YOUR OBJECTIVE: Reproduce nothing but the lines from the start of the material through the line that includes "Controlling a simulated", both ends included, and omit every picture.

SOURCE MATERIAL:
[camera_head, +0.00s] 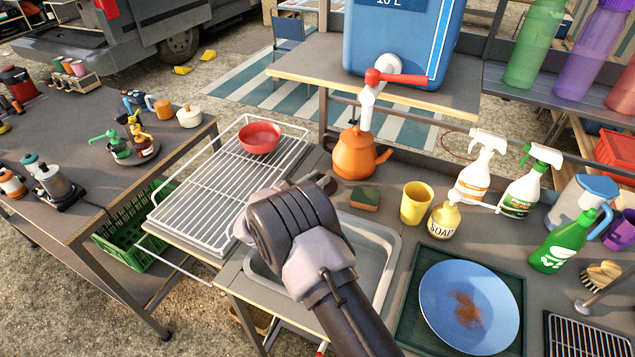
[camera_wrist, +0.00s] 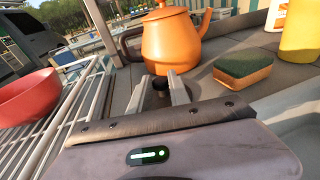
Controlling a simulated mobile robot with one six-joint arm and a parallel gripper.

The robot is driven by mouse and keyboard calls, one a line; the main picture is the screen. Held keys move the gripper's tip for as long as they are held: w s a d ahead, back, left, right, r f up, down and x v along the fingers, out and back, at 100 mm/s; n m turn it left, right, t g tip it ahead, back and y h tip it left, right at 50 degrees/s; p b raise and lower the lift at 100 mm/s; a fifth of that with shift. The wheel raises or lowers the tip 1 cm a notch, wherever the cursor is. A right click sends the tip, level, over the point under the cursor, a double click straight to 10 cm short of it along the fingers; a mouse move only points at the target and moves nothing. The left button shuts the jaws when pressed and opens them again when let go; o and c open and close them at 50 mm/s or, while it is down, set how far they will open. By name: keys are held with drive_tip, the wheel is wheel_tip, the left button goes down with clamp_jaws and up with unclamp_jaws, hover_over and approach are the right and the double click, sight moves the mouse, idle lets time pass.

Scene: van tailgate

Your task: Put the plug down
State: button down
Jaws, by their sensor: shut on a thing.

OUTPUT FOR THIS EXERCISE:
[camera_head, +0.00s] 
[camera_wrist, +0.00s] 
Controlling a simulated mobile robot with one six-joint arm and a parallel gripper.

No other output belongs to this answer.